--- Task ---
Write the lines out again, from the top of the material to the line containing "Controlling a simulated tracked", pictures excluded.

--- Task data ---
┌──

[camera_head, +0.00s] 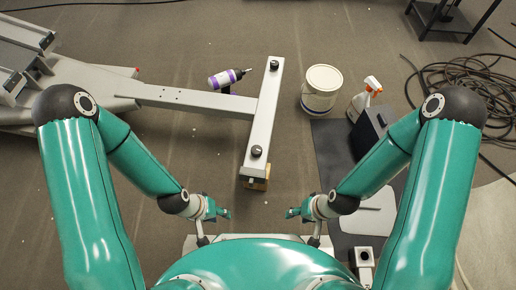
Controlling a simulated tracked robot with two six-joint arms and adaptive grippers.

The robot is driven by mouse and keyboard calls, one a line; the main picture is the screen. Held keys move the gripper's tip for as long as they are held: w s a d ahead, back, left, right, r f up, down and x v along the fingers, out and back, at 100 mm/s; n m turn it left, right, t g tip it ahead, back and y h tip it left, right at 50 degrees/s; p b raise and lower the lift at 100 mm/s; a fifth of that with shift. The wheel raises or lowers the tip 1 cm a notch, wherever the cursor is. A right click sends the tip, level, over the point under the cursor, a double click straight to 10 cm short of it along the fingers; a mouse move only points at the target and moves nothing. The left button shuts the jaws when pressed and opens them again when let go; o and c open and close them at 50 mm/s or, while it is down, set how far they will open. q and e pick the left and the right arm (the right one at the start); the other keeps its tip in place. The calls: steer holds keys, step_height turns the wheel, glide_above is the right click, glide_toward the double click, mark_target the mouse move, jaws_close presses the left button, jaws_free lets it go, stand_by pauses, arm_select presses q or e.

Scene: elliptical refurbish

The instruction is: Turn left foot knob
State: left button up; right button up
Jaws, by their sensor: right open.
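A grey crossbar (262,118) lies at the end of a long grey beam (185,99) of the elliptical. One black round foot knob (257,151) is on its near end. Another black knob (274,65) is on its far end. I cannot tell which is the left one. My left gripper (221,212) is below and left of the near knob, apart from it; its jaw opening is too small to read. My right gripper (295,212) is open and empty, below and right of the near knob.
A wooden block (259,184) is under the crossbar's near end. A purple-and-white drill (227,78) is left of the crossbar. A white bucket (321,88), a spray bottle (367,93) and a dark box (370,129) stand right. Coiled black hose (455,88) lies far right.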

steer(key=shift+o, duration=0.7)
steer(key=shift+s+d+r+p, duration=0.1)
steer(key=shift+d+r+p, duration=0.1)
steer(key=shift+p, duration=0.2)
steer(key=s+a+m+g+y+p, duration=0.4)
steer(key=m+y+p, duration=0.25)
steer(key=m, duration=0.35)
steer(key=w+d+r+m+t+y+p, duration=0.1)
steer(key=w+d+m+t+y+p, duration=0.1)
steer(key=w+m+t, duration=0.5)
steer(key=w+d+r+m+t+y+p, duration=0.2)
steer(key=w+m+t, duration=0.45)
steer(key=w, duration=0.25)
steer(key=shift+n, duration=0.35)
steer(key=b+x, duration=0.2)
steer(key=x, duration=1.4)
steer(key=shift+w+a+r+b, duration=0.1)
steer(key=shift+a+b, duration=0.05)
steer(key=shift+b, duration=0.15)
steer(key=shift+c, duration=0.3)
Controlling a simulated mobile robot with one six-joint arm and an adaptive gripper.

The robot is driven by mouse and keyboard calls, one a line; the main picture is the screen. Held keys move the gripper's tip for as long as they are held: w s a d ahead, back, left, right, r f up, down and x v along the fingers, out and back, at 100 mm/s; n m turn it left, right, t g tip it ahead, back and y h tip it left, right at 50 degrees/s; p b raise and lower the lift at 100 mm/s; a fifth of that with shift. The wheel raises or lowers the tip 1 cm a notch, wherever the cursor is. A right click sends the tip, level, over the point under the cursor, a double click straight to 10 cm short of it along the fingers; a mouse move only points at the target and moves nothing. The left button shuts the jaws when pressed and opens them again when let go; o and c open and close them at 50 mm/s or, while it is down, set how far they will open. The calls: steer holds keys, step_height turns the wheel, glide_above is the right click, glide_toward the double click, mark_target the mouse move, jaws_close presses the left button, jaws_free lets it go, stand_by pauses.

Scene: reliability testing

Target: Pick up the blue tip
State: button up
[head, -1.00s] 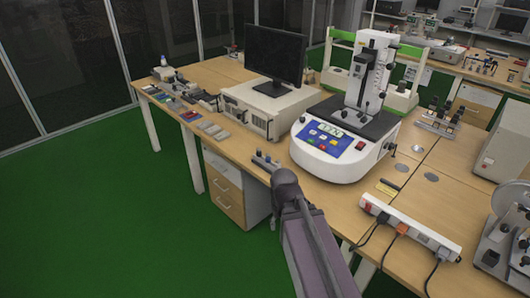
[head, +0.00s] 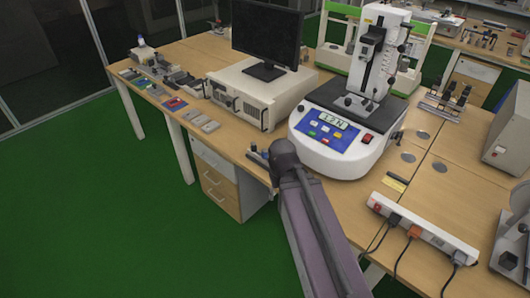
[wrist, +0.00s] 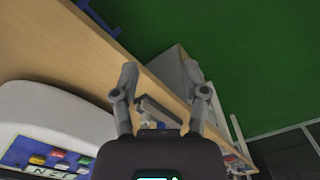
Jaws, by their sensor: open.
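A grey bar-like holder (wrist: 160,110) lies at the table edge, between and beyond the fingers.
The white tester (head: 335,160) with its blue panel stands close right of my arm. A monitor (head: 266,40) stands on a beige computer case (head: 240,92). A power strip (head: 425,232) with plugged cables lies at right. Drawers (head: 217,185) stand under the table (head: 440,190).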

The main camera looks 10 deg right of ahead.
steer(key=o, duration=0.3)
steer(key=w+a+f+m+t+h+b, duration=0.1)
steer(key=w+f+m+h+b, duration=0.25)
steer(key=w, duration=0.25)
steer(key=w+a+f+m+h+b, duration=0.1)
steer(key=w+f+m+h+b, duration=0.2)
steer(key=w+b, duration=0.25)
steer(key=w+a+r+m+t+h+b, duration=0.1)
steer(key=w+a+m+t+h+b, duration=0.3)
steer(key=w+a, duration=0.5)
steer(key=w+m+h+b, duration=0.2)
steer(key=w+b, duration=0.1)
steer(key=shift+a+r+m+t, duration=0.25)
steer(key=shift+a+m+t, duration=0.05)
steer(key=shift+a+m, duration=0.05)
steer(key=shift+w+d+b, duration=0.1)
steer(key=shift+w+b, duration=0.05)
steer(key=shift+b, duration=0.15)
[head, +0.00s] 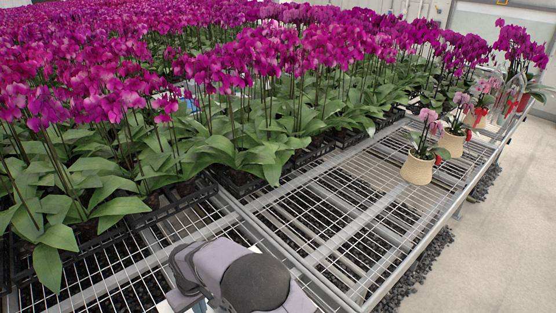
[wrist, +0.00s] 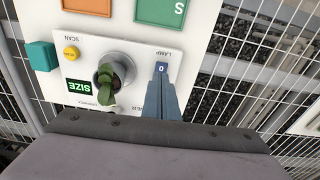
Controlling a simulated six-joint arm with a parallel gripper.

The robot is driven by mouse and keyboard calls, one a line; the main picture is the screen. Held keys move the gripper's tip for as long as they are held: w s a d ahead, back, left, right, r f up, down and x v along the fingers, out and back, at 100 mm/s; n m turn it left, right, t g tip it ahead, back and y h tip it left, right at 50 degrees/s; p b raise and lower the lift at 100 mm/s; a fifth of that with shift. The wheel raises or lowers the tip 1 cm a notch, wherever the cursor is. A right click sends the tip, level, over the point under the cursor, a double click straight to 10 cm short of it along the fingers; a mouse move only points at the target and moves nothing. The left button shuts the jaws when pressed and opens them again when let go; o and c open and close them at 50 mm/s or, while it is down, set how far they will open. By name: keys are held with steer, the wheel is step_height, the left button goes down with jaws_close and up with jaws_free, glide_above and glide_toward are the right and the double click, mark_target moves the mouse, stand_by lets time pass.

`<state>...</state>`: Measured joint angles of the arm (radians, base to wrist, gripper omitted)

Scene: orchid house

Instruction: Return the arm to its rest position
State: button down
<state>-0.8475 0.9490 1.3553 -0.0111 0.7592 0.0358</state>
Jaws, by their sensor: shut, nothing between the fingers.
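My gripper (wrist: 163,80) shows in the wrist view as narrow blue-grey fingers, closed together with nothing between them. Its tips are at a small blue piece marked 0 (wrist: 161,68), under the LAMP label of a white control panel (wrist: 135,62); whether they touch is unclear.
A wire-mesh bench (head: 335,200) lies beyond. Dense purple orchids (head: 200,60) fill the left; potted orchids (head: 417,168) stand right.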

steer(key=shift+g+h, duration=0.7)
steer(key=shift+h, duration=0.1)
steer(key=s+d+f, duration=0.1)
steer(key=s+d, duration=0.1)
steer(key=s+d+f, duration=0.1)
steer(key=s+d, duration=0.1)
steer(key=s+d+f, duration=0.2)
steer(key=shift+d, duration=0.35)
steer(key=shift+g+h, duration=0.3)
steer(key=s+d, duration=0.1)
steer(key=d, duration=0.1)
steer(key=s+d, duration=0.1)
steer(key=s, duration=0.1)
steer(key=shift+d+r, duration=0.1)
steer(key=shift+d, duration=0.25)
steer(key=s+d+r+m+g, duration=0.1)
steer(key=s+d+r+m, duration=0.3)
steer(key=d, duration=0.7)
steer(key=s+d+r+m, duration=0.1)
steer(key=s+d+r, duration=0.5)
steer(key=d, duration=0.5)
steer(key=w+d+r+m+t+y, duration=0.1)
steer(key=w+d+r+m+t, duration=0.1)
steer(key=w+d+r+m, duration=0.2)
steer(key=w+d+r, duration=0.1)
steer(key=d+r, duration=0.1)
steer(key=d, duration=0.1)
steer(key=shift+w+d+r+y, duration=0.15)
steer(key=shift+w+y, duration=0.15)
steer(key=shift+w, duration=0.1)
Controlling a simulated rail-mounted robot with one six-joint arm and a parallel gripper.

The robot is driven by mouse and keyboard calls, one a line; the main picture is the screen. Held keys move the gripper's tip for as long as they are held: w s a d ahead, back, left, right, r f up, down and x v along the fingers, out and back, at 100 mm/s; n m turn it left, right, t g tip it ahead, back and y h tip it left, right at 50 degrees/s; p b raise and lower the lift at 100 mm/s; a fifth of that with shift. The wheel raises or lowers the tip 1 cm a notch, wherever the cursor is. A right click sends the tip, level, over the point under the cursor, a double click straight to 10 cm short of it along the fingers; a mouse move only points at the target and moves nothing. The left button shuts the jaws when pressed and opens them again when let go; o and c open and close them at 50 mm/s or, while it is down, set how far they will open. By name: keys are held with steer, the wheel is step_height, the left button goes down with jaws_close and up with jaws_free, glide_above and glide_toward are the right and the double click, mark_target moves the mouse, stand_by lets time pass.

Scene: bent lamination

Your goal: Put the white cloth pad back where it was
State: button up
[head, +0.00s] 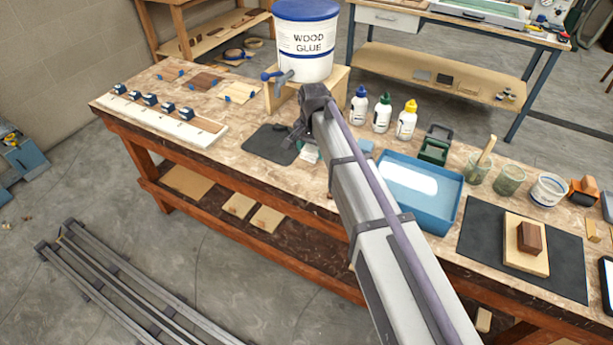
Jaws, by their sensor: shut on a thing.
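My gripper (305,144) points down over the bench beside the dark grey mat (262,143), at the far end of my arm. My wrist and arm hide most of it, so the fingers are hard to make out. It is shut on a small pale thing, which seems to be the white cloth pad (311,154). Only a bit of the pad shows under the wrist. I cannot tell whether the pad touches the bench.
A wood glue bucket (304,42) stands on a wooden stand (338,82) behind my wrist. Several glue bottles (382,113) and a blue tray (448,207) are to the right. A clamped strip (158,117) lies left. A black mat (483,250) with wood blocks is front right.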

└──

--- Solution to this exercise ---
[camera_head, +0.00s] 
Controlling a simulated tracked robot with two six-joint arms and adaptive grippers.

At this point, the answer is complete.